En la historia de la exploración espacial se combinan los éxitos y las tragedias. Son afortunadamente más los logros que los fracasos y las pérdidas de vidas. Pero a veces el drama ha superado a la épica de la conquista del Cosmos.
Alcanzar la órbita terrestre y salir al espacio exterior se ha cobrado su precio, tanto de astronautas estadounidenses como de cosmonautas soviéticos.
Vladimir Komarov, el primero en perecer, murió en la Soyuz 1 al no abrirse el paracaídas del módulo, tres compatriotas más perdieron la vida en la Soyuz 11 al volver de la primera estación espacial puesta en órbita, la Salyut 1. Su nave sufrió una descompresión y se asfixiaron.
El precio de alcanzar la Luna fue muy alto. Los tres astronautas del Apolo 1 murieron abrasados durante una simulación de lanzamiento en la misma torre de despegue.
Del Apolo XIII ya sabemos que tuvieron problemas y estuvieron a punto de perecer en mitad del Espacio. Menos conocida pero muy similar es la epopeya de la estación espacial Salyut 7 en la que dos cosmonautas consiguieron in extremis reactivar la nave y salvar sus vidas.

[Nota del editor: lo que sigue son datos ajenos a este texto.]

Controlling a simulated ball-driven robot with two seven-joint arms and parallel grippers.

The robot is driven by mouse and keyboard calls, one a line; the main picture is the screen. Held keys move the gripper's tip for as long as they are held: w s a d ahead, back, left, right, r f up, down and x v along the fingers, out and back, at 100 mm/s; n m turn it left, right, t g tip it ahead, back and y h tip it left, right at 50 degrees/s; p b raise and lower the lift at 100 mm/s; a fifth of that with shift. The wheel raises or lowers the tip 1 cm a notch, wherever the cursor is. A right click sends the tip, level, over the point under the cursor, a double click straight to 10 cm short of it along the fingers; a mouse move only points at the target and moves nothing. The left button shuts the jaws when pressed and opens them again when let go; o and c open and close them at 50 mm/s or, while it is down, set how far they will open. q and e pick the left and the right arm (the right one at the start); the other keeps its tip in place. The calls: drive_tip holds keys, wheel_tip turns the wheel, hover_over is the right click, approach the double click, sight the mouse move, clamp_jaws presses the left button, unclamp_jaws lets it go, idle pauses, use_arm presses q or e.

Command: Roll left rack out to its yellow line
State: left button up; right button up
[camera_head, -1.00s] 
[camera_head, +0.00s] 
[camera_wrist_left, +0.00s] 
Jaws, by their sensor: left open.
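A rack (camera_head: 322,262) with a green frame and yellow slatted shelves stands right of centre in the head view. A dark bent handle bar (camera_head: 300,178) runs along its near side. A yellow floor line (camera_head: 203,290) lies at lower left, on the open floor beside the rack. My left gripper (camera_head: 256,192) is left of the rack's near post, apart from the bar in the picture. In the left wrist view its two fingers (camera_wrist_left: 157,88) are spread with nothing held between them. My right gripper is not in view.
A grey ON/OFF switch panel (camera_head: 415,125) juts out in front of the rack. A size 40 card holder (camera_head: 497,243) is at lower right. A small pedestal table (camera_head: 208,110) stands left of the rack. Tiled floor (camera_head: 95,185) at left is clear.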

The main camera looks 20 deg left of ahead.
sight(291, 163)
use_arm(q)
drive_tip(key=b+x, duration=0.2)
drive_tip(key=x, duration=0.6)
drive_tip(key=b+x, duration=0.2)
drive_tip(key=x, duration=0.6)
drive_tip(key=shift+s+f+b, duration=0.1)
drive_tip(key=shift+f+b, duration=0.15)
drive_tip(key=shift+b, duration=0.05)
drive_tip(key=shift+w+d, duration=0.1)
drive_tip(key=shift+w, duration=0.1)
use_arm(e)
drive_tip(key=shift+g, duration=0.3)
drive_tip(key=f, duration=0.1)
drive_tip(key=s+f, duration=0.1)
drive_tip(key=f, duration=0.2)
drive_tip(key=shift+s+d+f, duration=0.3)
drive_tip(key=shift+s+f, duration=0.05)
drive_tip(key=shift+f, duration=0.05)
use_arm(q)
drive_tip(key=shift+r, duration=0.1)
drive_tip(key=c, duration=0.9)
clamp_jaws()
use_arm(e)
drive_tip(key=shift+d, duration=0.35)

El propio Neil Armstrong, primer humano en pisar la Luna, estuvo a punto de morir al menos dos veces en vuelos previos a dar su pequeño salto para un hombre pero grande para la Humanidad.
La tragedia del Columbia
El programa del transbordador espacial de la NASA de los años 80 ha resultado ser el más trágico de todos cuantos han puesto a hombres y mujeres en el Espacio. Catorce astronautas han muerto en este avión-cohete retornable. Unos en el lanzamiento y otros en el viaje de vuelta a la Tierra.
Este 1 de febrero se recuerda la tragedia del Columbia en 2003. El Columbia fue el primero de los trasbordadores de la NASA puesto en servicio en 1981 en lo que fue una apuesta por un sistema de transporte espacial reutilizable, en parte, mucho antes de que Elon Musk lanzara sus cohetes Falcon.

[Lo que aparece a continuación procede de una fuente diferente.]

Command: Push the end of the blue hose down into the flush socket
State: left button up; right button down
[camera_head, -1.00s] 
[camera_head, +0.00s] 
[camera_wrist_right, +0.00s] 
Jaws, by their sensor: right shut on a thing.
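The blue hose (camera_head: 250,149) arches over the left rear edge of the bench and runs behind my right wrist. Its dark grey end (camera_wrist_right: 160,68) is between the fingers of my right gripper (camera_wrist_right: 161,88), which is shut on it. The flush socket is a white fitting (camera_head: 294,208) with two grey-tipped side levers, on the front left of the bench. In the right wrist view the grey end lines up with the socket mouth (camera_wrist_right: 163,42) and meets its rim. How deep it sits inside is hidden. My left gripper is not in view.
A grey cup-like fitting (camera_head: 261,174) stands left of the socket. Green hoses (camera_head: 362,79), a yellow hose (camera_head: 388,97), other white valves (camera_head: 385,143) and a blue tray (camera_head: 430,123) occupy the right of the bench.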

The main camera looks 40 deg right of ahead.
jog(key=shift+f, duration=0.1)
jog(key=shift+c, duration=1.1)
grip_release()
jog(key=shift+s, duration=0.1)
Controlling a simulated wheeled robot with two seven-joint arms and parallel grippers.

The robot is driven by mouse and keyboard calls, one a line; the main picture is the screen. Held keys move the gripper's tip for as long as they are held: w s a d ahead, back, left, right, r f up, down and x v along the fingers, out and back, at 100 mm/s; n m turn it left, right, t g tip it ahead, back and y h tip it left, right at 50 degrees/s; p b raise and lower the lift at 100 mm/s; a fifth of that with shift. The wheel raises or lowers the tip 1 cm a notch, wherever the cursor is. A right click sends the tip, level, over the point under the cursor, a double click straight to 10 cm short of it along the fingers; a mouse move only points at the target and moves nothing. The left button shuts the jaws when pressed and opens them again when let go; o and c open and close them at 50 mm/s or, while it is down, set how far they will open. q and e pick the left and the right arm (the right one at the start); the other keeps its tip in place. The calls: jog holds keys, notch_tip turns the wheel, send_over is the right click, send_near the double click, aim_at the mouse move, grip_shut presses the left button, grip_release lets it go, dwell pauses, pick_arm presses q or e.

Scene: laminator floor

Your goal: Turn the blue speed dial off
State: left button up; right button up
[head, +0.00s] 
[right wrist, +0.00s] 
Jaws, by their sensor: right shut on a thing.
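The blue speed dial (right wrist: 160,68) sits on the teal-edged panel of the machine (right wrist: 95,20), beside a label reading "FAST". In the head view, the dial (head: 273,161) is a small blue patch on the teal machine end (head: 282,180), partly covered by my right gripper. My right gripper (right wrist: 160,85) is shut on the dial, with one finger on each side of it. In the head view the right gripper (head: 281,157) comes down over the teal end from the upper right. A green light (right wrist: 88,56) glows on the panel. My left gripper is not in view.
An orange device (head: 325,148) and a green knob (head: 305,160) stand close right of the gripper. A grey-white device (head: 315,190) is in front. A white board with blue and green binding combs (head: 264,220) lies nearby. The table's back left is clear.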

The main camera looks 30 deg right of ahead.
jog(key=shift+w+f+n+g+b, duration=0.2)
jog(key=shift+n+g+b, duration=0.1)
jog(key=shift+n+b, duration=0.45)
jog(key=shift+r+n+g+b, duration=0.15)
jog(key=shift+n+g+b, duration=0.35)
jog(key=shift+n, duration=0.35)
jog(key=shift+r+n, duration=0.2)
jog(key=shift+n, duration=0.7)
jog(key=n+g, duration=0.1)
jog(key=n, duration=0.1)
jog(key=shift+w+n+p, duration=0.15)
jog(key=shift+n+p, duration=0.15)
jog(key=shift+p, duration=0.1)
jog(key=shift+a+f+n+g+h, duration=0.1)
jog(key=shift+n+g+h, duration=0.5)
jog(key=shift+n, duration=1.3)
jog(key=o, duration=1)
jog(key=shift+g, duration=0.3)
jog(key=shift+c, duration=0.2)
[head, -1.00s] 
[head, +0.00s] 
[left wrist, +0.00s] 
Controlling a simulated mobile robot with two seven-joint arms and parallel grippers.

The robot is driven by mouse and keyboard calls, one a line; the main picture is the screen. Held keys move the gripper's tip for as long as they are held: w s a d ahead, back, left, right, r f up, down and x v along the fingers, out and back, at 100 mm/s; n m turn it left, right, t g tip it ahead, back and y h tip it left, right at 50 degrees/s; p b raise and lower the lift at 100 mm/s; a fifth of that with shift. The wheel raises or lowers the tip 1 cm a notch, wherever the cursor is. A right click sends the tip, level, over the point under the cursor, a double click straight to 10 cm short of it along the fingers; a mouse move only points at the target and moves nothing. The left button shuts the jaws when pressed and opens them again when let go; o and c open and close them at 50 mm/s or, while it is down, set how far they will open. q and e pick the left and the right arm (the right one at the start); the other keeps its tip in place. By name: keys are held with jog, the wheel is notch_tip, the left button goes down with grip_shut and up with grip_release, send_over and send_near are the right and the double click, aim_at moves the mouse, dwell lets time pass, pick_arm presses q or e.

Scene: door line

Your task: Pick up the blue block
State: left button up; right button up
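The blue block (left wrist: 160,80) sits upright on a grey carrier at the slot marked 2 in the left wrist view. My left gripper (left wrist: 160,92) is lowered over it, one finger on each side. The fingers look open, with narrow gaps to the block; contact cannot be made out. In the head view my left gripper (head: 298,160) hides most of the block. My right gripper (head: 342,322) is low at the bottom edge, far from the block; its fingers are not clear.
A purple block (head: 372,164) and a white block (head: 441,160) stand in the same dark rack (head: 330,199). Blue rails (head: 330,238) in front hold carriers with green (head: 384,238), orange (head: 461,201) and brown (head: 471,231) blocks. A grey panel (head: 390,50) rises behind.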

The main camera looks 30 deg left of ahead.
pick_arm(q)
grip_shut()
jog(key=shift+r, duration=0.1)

Tras 27 viajes con algunos hitos de la ciencia y la tecnología a bordo, el lanzamiento número 28 comenzó mal. Ahí empezó a fraguarse la tragedia. Un trozo de aislamiento del tanque de combustible externo de apenas un kilo golpeó una de las alas en el ascenso.
Solo un kilo, pero a más de 800 kilómetros por hora, fue masa con energía suficiente para causar daños en el escudo térmico de la nave. En un primer momento no se estimó como un daño importante pero, durante el retorno a la Tierra en la reentrada en la atmósfera, resultó fatal.

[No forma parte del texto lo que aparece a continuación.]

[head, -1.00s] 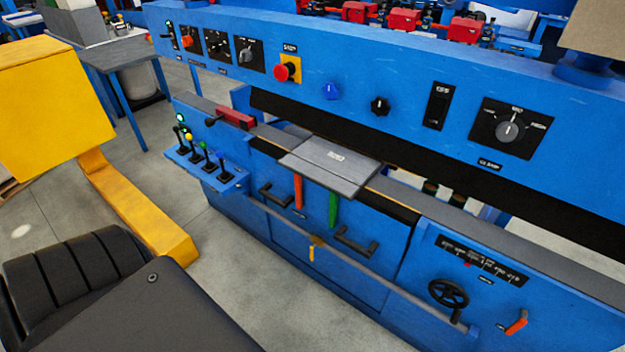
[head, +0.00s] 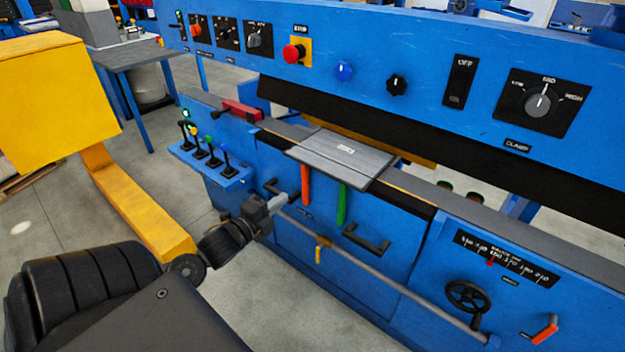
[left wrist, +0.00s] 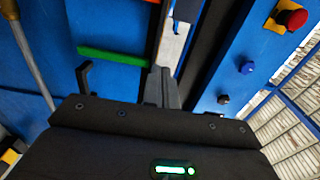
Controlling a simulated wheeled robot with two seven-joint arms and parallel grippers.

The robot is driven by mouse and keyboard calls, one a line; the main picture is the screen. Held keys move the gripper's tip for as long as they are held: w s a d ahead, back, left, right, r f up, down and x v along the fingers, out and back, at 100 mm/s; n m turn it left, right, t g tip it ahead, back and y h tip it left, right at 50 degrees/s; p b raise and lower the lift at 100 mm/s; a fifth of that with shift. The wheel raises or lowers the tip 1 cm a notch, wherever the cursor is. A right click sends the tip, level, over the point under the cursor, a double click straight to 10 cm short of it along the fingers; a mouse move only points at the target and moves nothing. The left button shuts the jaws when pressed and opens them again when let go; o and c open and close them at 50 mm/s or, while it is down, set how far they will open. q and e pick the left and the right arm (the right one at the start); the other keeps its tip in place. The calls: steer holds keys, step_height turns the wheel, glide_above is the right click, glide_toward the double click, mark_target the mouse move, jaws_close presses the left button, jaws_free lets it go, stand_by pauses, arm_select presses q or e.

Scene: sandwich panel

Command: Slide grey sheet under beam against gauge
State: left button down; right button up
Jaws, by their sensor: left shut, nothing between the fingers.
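The grey sheet (head: 345,153) lies flat on the front edge of the machine bed, with a small pale label on it. Its rear side lies near the dark gap under the blue beam (head: 420,85). My left gripper (head: 280,203) is in front of the machine, lower than the sheet and to its left, near a black handle. It is shut and empty, apart from the sheet. In the left wrist view its fingers (left wrist: 161,82) point towards the bed and the beam. I cannot make out the gauge. My right gripper is not in view.
An orange handle (head: 306,185) and a green handle (head: 341,204) hang below the sheet. A grey rail (head: 385,280) runs along the machine front. A lever box (head: 212,165) juts out at left.

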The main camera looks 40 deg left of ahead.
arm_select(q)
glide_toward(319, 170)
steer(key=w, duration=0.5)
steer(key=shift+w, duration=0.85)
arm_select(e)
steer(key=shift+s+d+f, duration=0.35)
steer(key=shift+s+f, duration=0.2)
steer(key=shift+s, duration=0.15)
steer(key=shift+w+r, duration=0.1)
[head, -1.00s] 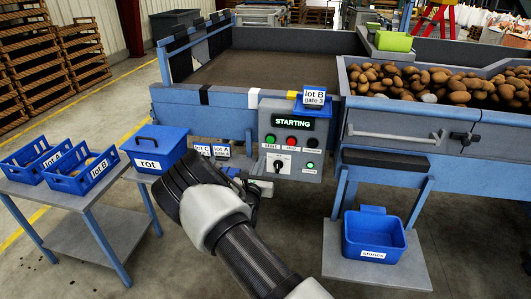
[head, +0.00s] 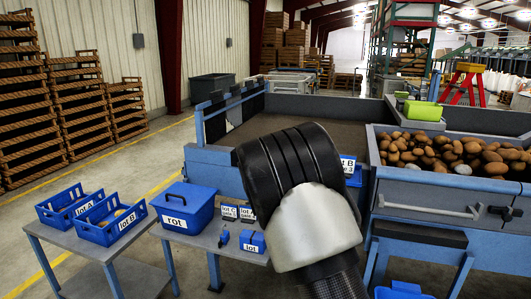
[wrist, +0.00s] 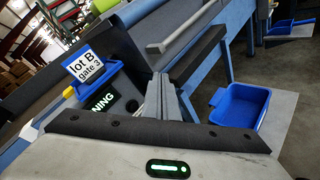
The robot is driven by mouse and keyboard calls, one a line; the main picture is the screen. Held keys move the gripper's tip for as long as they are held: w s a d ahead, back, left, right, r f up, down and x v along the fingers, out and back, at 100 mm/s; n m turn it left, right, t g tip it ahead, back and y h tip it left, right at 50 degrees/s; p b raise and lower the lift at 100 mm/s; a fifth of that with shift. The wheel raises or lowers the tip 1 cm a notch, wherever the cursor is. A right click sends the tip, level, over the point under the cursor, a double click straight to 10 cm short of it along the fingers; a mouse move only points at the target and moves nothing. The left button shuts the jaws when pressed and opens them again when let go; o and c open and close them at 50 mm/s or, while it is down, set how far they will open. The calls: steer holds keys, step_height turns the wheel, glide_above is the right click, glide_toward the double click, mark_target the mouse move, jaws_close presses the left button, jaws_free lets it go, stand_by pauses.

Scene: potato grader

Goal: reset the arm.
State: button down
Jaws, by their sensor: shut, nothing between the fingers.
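In the head view my dark and white arm rises in front of the grader and hides my gripper. In the wrist view the grey fingers of my gripper (wrist: 163,98) are together and hold nothing. They are in front of the grader's control panel (wrist: 118,98), whose display shows the letters "NING". A "lot B gate 3" card (wrist: 84,65) stands in a blue holder at the top of the panel. In the head view my arm covers the panel, and part of the card (head: 348,166) shows beside it.
A blue bin (wrist: 241,107) stands on a low platform at right in the wrist view. Potatoes (head: 450,152) fill the hopper at right. Open floor lies behind the table.

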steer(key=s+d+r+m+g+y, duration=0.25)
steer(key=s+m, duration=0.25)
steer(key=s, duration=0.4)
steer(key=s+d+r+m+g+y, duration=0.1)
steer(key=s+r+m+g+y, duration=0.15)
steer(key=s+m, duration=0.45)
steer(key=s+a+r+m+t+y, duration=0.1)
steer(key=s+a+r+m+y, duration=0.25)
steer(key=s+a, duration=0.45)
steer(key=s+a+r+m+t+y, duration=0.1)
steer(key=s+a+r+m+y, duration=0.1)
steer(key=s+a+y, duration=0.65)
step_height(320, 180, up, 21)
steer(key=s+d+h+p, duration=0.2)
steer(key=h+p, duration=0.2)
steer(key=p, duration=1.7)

Las altas temperaturas que se alcanzan en esa maniobra de descenso penetraron en la estructura del ala dañada. Esta acabó rompiéndose y tras varios giros violentos el resto de la nave se desintegró.
Las grabaciones y datos de telemetría señalan que la tripulación trato de reiniciar sistemas y tomar el control de la nave, pero en vano. En poco menos de tres minutos todo acabó.
Muchos trozos cayeron sobre poblaciones a lo largo de decenas de kilómetros. Se recuperaron, se estudiaron y se propusieron soluciones que se aplicaron casi tres años más tarde cuando la NASA retomó los vuelos con el trasbordador Discovery.
De cada error, de cada vida perdida desgraciadamente, en la aventura espacial se ha aprendido algo. Mejorar el despliegue de paracaídas, evitar despresurizaciones, eliminar atmósferas y elementos inflamables en el interior de las cápsulas, mejorar las uniones sometidas a fuertes dilataciones o reforzar los escudos térmicos de las naves.
Tal día como hoy de 2003 los astronautas Brown, Husband, Clark, Chawla, Anderson, McCool y Ramon murieron, pero tal vez salvaron la vida de las siguientes tripulaciones al obligar a la NASA a estimar mejor los daños y hacer mejoras en los siguientes trasbordadores.
Finalmente el programa fue completamente cancelado en 2011 con el lanzamiento del Atlantis. La NASA reconoció que era demasiado caro. Ya había reconocido, tras la muerte de otros 7 astronautas en 1986 en el trasbordador Challenger, que había infravalorado la probabilidad de accidentes fatales con este tipo de naves.